The NDR’s is a story of the materialisation and triumph of an idea all around the world, but also of a new threat: that the same NDR could be degraded to the level of meaningless commonplace, taken for granted, or even worse, expropriated as a political weapon by the very forces that the NDR exists to oppose.

Unlike those in the ANC who want to call closure on revolution and declare a static “National Democratic State”, the communists know that history will insist on moving on beyond NDR, towards the revolutionary end of class conflict itself, and towards the corresponding withering-away of the State.

The challenge posed by this study of the NDR is therefore to learn how to carry out the National Democratic Revolution to its utmost possible extent, and then to be able to conceive of an even greater degree of freedom: a freedom that is beyond democracy and which is more than the mere crushing of a minority by a majority, which is the essence of democracy.

As Lenin pointed out in “The State and Revolution”, written on the eve of Great October, the withering away of the state has to become a burning issue. Before we get to that point in our studies, we must begin from the beginning, which we will seek to do in the next post of this series on the National Democratic Revolution.

Comments

Philip Hall said…
Taking into account the question of the NDR which is anextraordinarily traditional, but worthy one, I'd just like to make the following point:

"The challenge posed by this study of the NDR is therefore to learn how to carry out the National Democratic Revolution to its utmost possible extent, and then to be able to conceive of an even greater degree of freedom: a freedom that is beyond democracy and which is more than the mere crushing of a minority by a majority, which is the essence of democracy."

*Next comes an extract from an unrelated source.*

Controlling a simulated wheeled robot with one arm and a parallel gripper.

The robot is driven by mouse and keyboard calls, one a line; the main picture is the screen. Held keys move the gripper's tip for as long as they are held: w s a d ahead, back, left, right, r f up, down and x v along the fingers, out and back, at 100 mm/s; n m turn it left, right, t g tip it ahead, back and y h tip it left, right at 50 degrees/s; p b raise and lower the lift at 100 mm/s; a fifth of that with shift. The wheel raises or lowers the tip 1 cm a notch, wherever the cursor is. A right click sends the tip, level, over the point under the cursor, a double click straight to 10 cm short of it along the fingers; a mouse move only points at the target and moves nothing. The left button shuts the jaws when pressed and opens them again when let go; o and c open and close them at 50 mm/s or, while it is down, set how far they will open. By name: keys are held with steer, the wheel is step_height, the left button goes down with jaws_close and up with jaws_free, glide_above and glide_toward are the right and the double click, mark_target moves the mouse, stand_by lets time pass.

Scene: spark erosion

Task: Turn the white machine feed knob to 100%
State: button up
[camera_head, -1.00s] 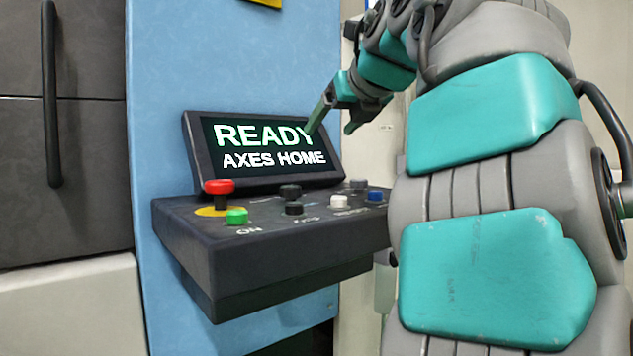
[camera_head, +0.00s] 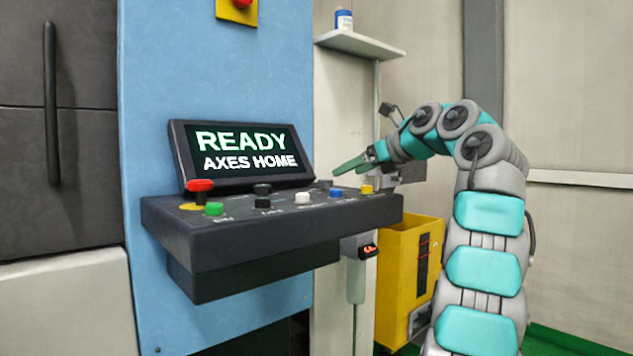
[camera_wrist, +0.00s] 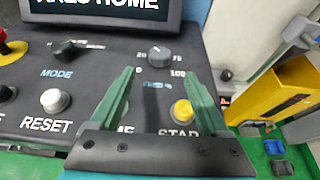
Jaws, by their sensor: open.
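The feed knob is a grey round knob (camera_wrist: 160,57) at the back right of the control panel, with numbers around it, 0 at lower left and 100 at lower right. Its pointer is too small to read. In the head view it is a small grey knob (camera_head: 324,184) near the panel's back edge. My gripper (camera_wrist: 165,76) is open and empty. In the wrist view its two green fingers stand either side of the label below the knob, apart from the knob. In the head view my gripper (camera_head: 338,170) hangs above the panel's right end.
The panel (camera_head: 240,235) carries a red stop button (camera_head: 200,186), a green button (camera_head: 214,209), a black mode knob (camera_wrist: 68,48), a white RESET button (camera_wrist: 55,100) and a yellow START button (camera_wrist: 183,110). The screen (camera_head: 245,150) rises behind. A yellow bin (camera_head: 398,275) stands at right.

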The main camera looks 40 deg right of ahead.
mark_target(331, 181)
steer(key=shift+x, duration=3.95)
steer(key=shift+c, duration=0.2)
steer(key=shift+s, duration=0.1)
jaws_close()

The key words are "to be able to concieve of an even greater degree of freedom"

In a way bourgoise Science Fiction has conceived of a thousand utopias and distopias.

"The Culture" is Ian Bank's semi-socialist conception of a utopian communist-like state. It's based on the fact that there are almost unlimited resources and machine intelligences. Not the case on Earth.

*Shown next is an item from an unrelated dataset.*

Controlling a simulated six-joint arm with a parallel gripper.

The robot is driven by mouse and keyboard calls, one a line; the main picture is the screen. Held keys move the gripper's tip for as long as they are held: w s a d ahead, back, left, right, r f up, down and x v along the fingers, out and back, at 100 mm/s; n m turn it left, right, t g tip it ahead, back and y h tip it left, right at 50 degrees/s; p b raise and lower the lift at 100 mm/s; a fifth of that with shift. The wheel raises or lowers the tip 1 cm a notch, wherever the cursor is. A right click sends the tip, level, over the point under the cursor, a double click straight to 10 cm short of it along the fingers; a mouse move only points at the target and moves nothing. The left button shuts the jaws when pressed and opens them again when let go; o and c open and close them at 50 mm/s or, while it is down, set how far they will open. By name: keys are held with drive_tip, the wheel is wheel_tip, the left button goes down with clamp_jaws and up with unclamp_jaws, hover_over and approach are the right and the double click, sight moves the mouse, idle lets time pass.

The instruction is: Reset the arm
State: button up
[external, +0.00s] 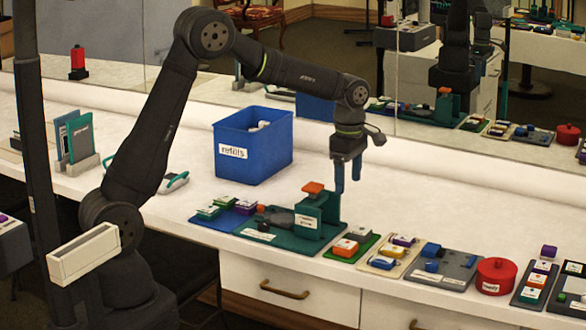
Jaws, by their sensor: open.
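My gripper (347,180) points down over the white counter, with its two blue fingers apart and nothing visible between them. It hangs behind and above the green fixture (318,212) with an orange block on top, right of the blue bin. My arm is raised and bent over the counter from its base at the lower left.
A blue bin (232,152) labelled "refills" stands on the white counter (430,190). Small trays with coloured blocks, such as the green tray (369,243), line the front edge. A red round container (496,277) sits at right. A mirror (420,140) runs behind the counter.

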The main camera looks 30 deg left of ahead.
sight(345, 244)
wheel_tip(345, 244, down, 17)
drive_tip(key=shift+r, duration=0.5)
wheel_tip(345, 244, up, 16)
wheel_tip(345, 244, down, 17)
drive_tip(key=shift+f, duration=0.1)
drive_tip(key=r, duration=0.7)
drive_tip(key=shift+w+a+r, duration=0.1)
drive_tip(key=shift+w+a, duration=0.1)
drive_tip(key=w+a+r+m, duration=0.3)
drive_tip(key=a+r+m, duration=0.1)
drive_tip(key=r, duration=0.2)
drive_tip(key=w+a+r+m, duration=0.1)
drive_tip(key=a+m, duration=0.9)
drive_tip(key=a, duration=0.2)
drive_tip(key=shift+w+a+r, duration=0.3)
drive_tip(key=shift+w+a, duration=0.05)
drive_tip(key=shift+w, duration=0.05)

Now one of the problems of Communist Science fiction is/was that the best of it only visualised a future Communist society contingently. I.e. the society was backgrounded while the characters moved through time and space.

In a sense there are NGOs all over the world who are conducting social experiments into different forms of cooperative-collective existance. There have been utopian Communist-like groups since the Essenes and long before.

The criticism of Communism is that it is both utopian and at the same time distopian. The same people who say the withering away of the satet is utopian, say that the Communists, and lenin, were "golpistas" and that there were in favour of the dictatorship of the proletariat. They criticise both Beria and the lamb he is supposed to one day lie down beside.

There are contradictions here.

But I feel that there would be fewer contradictions if Communists actually did the vision thing and depicted the kind of society and showed how it would work.

Science fiction is the copper coin of the day. There is nothing strange about science fiction as a way of viewing society. In the past it might not have been the case but now I think new forms of quality, inspirational, complex and universal communist science fiction is a must in order to help people envision a complex future.

Either that or people go see Avatar and get their future in three D through a plot thinner than the plastic lenses in they have to put on to see it.
DomzaNet said…
Erm...

This is not science fiction.

Please lets revisit this contribution of yours a little later on.